The Spy with the Red Balloon by Katherine Locke
One of my personal favorites of the year, this book is a WWII story told through the stories of two Jewish and queer teenagers. It beautifully integrated the tragedy of the era with an empowering story that let often-silenced voices tell their own truth. This book is a WWII story about Jewish characters that isn’t about the tragedy of the holocaust and instead gives the character’s the agency and drive to work towards what they believe is right. The companion book, The Girl with the Red Balloon, was a Sydney Taylor honoree last year and I think this book deserves the same honor.
I would nominate this book for the Sydney Taylor Book Award.
Mirage by Somaiya Daud
I have heard so many amazing things about this Moroccan-inspired sci-fi. Not only does it represent a culture that is seldom written about in young adult literature, but it beautifully blends genres to bring the culture into a science fiction story with the trappings of fantasy. It is a haunting story about agency in the midst of cultural erasure that is both necessary and relevant.
I would nominate this book for the William C. Morris Award.

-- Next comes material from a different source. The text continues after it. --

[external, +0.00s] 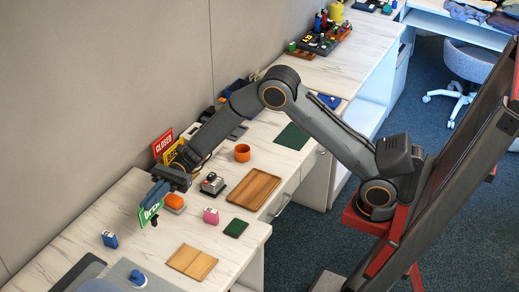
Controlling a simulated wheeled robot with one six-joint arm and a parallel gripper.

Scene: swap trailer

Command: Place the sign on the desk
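A green sign with white lettering that looks like "OPEN" (149,214) hangs tilted at my gripper (154,198), above the near left part of the white marbled desk (78,232). My gripper appears shut on the sign's upper edge, though the fingertips are small and partly hidden. A red "CLOSED" sign (163,143) and a yellow sign (174,151) stand behind it against the wall, partly covered by my arm.
Wooden trays (254,189) (192,262) lie nearer the edge. Bare desk shows left of the sign.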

Unbroken edited by Marieke Nijkamp
This book was one that I was honestly devastated to not see honored onstage. This book represents so many different disabled experiences and does so with care and knowledge. From physical disabilities to mental illnesses, both invisible and visible, there was something for so many disabled teens to relate to in these pages. The intersectionality and representation was unparalleled and the stories shared a wide range of emotions and styles.
I would nominate this book for the Schneider Family Book Award.
A Thousand Beginnings and Endings edited by Ellen Oh and Elsie Chapman
Drawing from fairytales, myths and folklore, this collection reimagines the classic tales of both East and South Asian stories. The collection of writers in this anthology is a wonderful display of both veteran and new authors which is an awesome way for readers to experience new storytellers. I’ve seen so many people love and be deeply impacted by the beautiful stories in this anthology and it is one of many anthologies that I think deserve so much recognition.
I would nominate this book for the APALA Young Adult Literature Award.
Trail of Lightning by Rebecca Roanhorse
Trail of Lightning is an adult dystopian and urban fantasy novel that I think would make an excellent nominee for the Alex Awards. It is a story where the gods, heroes, and monsters of Native American legends have come to life. We don’t get enough Native American stories in YA literature and I’ve seen a lot of YA readers love this book so I think it holds a lot of appeal for readers of many ages.
I would nominate this book for the Alex Awards.
Someday by David Levithan
Sequels probably don’t get nominated for these awards but I had to include this title. I listened to the audiobook of Someday and, not only did I love it even more than Every Day, I thought the audio production was incredible. David Levithan completely revisited the discussion of gender from multiple perspectives and added beautiful commentary on how different everyone’s view of the world is. There were different narrators for every POV in this book and I thought each one was performed to perfection.
I would nominate this audiobook for the Odyssey Award.
Summer Bird Blue by Akemi Dawn Bowman
Another book that handles a lot of themes with both grace and beauty, Summer Bird Blue touches on topics of grief, abandonment, family, questioning identities, and aromantic and asexual orientations. This book has a cast that is mostly people of color, many of whom are biracial, with a multiracial Asian protagonist. It gives a voice to under-represented identities and isn’t afraid to show characters unpacking more than one emotional beat at a time.
I would nominate this book for the Stonewall Book Award and the APALA Young Adult Literature Award.
Blanca & Roja by Anna-Marie McLemore
I discovered Anna-Marie McLemore’s books for the first time this year and I fell immediately in love. While I haven’t had the chance to read this book yet, her stories are always filled with beautiful and lyrical magical realism, compelling and lovable characters, underrepresented queer identities, Latinx characters, and complex topics of generational pain and marginalization. I have heard nothing but amazing things about Blanca & Roja and I fully believe anything this author puts her pen to will turn to gold.
I would nominate this book for the Pure Belpré Author Award.
Girls of Paper and Fire by Natasha Ngan
The first book in a Malaysian-inspired fantasy duology, Girls of Paper and Fire takes on the topic of rape culture through a fantasy lens. This story shows queer women of color surviving trauma and finding their own strength again. It’s an incredibly relevant and diverse story that has left an impact on so many of those who have read it. The book features a f/f romance, strong world building, and an important story.
I would nominate this book for the APALA Young Adult Literature Award and the Stonewall Book Award.
The Brilliant Death by Amy Rose Capetta
This book is not like anything I’ve ever read before. It’s an Italian-inspired fantasy world where the daughter of a mafia don is trying to navigate her way through the gender roles of her society. The world building is immersive and unique and the characters all have a dark charm to them. This book features a genderqueer love interest who expresses their gender through their magical transformations and a main character who also questions her own gender identity throughout the story. I’ve never read a fantasy book that so overtly discusses gender identity and I thought it was both brilliant and groundbreaking.
I would nominate this book for the Stonewall Book Award.
Let me know in the comments which books you would nominate for these awards! I’m so happy for all of the books that won this year and I cannot wait to read some of the ones that I didn’t get to in 2018.